## Your goal
Extract all lines in the data that contain the word "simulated".

+---+

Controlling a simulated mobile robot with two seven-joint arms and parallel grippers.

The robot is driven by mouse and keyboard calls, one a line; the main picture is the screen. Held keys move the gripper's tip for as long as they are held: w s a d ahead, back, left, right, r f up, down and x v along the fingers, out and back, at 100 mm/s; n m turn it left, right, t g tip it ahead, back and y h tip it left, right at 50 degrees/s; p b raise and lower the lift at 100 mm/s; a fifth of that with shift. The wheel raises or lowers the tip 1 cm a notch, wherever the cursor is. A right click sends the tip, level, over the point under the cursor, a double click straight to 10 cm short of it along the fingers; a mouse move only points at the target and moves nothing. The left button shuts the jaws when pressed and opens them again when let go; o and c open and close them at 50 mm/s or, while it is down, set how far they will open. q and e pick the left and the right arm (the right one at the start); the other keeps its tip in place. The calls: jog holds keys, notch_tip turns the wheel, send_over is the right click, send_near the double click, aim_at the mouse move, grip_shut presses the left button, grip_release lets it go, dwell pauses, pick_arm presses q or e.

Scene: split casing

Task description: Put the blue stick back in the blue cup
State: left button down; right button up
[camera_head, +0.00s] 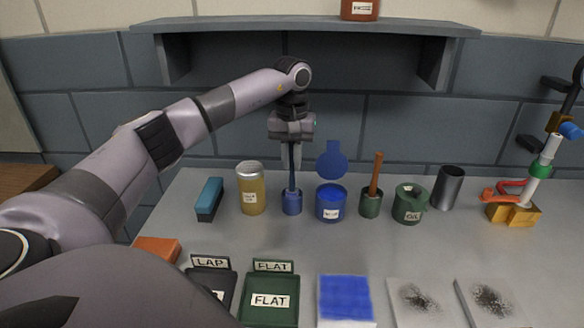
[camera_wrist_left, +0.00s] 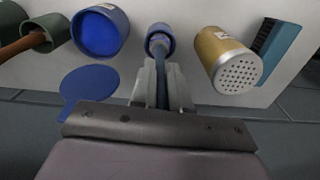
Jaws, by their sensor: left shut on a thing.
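My left gripper (camera_head: 291,150) points down above the blue cup (camera_head: 292,204) and is shut on the blue stick (camera_head: 291,179). The stick is upright and its lower end is at the mouth of the blue cup. In the left wrist view the stick (camera_wrist_left: 161,75) runs from between the fingers (camera_wrist_left: 161,88) to the cup (camera_wrist_left: 159,33), with its tip inside the cup's rim. How deep it sits is hidden. My right gripper is in neither view.
A gold shaker (camera_head: 251,190) stands close left of the cup, with a blue brush (camera_head: 209,199) beyond it. A blue tin (camera_head: 331,206) stands close right, its round blue lid (camera_head: 331,162) behind. A green cup (camera_head: 370,204) holds a brown stick (camera_head: 376,172). A shelf (camera_head: 300,22) overhangs behind.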

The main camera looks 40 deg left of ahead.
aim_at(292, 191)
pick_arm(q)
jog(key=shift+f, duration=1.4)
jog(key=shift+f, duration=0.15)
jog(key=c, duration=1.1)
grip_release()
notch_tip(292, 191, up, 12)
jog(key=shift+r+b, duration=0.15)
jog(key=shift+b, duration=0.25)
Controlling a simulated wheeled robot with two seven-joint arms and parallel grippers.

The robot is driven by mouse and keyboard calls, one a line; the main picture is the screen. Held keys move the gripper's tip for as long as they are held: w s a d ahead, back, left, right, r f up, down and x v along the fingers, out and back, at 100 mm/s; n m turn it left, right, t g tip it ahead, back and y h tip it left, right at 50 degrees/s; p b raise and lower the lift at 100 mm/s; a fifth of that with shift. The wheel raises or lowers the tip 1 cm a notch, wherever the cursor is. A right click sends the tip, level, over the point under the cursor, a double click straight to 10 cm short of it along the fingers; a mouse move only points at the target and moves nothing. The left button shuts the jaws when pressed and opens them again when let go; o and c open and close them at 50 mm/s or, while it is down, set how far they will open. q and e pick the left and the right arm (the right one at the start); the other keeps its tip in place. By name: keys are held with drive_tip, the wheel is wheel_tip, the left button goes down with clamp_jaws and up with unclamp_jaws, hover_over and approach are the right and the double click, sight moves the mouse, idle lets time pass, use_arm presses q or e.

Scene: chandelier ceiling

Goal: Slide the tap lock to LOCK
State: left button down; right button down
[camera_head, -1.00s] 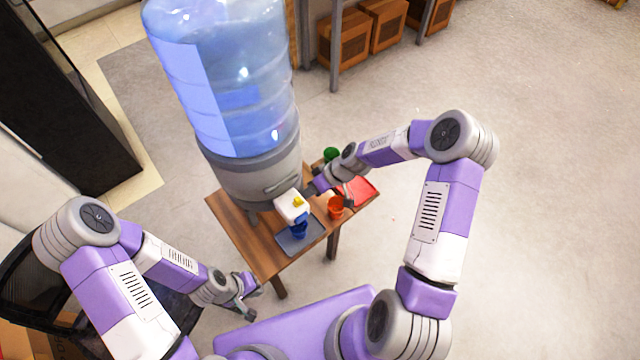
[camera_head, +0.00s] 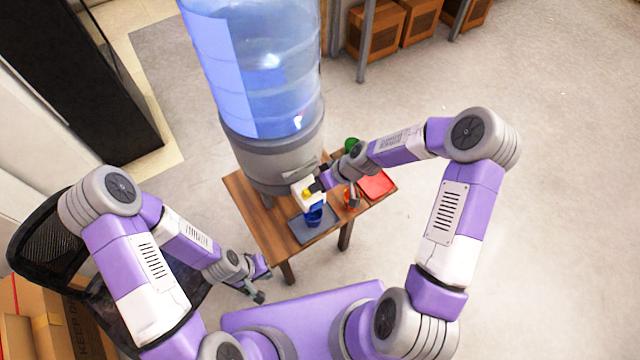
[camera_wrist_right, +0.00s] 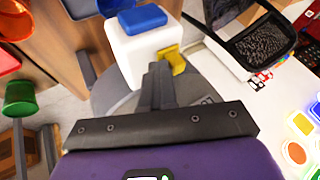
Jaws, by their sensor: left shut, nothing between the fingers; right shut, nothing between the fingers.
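The dispenser's white tap block (camera_head: 301,194) juts from the grey base of the water dispenser (camera_head: 270,155), and it is larger in the right wrist view (camera_wrist_right: 135,52). The yellow lock tab (camera_head: 307,191) is on the block; in the right wrist view the tab (camera_wrist_right: 174,60) sticks out of its side. A blue part (camera_wrist_right: 142,18) sits on the block. My right gripper (camera_wrist_right: 159,76) is shut and empty, its tips right beside the yellow tab; whether they touch I cannot tell. My left gripper (camera_head: 262,282) is shut, low and away from the table.
The dispenser stands on a small wooden table (camera_head: 250,208). A blue cup (camera_head: 314,216) stands on a grey tray (camera_head: 300,230) under the tap. An orange cup (camera_head: 351,196), a red tray (camera_head: 378,185) and a green object (camera_head: 352,144) lie near my right wrist. Floor to the right is clear.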

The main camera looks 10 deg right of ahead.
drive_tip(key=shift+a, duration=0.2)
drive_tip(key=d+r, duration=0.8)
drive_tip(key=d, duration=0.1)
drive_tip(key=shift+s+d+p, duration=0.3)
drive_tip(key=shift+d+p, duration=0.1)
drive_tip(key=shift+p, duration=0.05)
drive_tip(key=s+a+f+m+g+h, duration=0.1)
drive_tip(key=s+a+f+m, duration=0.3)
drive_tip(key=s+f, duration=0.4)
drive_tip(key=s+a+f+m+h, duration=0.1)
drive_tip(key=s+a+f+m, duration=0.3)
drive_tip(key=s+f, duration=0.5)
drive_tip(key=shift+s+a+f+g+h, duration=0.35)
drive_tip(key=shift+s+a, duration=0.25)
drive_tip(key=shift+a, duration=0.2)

+---+

## Exercise response
Controlling a simulated mobile robot with two seven-joint arms and parallel grippers.
Controlling a simulated wheeled robot with two seven-joint arms and parallel grippers.

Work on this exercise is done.